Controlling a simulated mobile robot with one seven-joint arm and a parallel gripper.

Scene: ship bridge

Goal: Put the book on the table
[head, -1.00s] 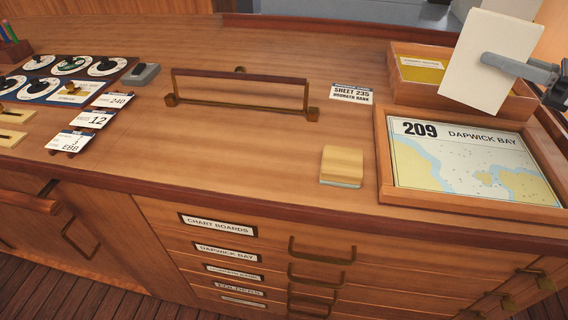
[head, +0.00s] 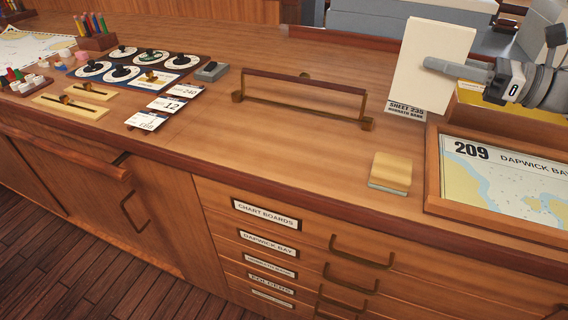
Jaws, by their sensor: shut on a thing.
--------------------
## Set problem
From the line holding "Goal: Put the book on the table" to the last line of the listing, please output each line exactly as it stands. Pictures stay out of the copy.

## The output
Goal: Put the book on the table
[head, -1.00s] 
[head, +0.00s] 
Jaws, by their sensor: shut on a thing.

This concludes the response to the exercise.